Une majorité en est à penser que cela se limite à la compétence des dirigeants ou la mauvaise organisation des élections ou encore à la faiblesse de l’outil de défense. Tout y est, il est vrai, mais cela est la face du décor. L’envers est plus bigarré, plus complexe. On se souvient certes de l’avènement du M5-RFP pour contester vigoureusement la gouvernance du président IBK, mais l’on semble oublier un certain nombre de détails qui sont au cœur de la compréhension de ce dossier malien complexe, notamment du rôle de la communauté internationale aux échelles bilatérale et multilatérale.

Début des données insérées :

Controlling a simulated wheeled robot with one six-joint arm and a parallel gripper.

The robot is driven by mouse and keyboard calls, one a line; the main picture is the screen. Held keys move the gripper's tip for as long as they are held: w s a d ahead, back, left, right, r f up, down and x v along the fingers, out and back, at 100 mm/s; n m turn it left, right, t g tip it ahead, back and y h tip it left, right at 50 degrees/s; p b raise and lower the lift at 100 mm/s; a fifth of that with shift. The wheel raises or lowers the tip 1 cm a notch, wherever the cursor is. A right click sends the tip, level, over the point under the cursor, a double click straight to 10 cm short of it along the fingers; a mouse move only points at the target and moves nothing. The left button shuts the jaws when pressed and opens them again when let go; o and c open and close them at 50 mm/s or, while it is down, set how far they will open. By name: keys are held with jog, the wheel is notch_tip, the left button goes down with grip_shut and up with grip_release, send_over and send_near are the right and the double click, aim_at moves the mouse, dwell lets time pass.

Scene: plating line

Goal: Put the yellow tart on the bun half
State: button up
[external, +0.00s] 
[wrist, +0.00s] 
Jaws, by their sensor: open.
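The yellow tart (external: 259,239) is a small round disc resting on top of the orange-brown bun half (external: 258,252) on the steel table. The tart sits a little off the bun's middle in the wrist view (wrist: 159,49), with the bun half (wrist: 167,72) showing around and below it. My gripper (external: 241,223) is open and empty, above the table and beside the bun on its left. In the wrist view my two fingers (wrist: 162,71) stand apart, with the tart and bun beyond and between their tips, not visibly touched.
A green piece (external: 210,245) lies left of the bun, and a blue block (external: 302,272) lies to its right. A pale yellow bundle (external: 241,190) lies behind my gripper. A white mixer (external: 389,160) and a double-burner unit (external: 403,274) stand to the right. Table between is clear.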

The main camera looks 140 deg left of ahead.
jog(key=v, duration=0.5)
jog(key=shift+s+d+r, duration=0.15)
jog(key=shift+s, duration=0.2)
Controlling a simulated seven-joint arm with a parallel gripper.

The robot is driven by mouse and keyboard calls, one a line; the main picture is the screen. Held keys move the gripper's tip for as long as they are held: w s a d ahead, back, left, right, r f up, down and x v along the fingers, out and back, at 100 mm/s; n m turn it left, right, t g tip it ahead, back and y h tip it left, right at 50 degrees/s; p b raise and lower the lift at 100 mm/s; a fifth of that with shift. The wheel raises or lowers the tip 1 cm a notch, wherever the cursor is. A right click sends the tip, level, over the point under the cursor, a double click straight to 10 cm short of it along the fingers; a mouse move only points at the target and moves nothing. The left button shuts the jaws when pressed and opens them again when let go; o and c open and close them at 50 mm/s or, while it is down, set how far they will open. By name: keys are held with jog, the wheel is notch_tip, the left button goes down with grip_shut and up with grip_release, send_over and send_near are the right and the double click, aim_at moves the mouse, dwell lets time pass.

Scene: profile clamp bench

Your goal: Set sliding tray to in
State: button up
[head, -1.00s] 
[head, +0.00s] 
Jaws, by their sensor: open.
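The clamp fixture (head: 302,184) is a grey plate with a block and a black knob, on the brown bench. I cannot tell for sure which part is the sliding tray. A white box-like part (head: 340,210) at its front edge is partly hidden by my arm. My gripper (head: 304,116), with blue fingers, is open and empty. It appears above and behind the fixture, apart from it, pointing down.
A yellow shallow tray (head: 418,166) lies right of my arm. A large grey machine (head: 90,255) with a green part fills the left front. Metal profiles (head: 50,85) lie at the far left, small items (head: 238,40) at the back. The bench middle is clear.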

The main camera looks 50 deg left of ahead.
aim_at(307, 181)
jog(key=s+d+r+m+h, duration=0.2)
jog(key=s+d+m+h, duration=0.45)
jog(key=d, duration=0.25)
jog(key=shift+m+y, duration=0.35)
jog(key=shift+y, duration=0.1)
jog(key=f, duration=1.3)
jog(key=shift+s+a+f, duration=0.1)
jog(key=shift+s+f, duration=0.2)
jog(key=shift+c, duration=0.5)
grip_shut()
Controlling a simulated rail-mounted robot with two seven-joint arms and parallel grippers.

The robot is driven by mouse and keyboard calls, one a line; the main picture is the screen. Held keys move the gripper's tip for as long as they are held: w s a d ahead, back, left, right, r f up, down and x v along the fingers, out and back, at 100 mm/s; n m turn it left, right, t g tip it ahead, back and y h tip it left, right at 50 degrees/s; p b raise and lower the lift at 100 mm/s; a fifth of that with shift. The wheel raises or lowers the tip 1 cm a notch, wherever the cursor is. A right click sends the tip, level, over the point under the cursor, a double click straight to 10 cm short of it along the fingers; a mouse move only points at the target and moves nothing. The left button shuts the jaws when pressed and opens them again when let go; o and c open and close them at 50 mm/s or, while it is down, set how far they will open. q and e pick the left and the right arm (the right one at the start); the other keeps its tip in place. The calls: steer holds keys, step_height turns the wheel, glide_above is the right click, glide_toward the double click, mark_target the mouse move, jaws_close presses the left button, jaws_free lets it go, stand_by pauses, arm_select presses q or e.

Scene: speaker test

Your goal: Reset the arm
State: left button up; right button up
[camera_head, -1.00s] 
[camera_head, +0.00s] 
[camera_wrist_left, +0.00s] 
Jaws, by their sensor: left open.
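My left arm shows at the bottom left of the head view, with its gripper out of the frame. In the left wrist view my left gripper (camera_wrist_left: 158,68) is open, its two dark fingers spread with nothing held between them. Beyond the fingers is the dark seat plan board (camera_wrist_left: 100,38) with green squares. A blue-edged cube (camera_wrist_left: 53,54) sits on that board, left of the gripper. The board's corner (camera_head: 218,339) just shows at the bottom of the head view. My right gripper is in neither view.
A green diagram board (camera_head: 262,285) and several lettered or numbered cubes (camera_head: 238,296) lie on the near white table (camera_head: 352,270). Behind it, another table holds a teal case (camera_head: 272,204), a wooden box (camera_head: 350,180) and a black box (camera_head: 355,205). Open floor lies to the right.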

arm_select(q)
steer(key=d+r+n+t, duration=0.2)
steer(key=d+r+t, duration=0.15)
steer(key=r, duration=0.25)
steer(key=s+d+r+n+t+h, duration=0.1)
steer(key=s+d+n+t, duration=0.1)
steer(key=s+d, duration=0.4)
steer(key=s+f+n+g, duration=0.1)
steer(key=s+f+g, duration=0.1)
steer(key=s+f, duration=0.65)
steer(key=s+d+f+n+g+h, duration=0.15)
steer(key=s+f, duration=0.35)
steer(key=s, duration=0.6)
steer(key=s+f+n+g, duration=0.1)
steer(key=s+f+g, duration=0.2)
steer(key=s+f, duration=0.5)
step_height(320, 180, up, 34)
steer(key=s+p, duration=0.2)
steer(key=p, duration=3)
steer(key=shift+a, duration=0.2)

Avec le recul, comment expliquerait-on ici, au bord du fleuve Djoliba ou sur les sables fins d’Araouane, la venue de cinq chefs d’état de la Cedeao en juin 2020, tous des grosses pointures, en pleine tension socio-politique, pour tenter de trouver une solution entre le chef de l’état de l’époque et les contestataires de son pouvoir ? Cette armada était-elle pour le Mali, la Cedeao ou IBK ? Il faut ajouter que cette médiation de très haut niveau venait en appoint des efforts du médiateur désigné, l’ancien chef de l’État nigérian Goodluck Jonathan. Mais on verra par la suite que le 20 août, le résultat de ce ballet diplomatique tombe sèchement et amèrement : le régime est balayé et une Transition politique est engagée. Le processus qui s’installe par la suite, même avec une forte dose de diplomatie, ne permettra pas à la Cedeao encore moins à la communauté internationale de voir leur feuille de route suivie à la lettre puisque la Transition sera « rectifiée » avec changement des deux têtes de l’exécutif et la prise en charge de la gestion par le CNSP et le M5-RFP qui sont les deux « forces du changement ».  Nommé en juin 2020, le Médiateur est à ce mois de janvier 2022 à une dizaine de missions au Mali sans empêcher changements institutionnels et autres.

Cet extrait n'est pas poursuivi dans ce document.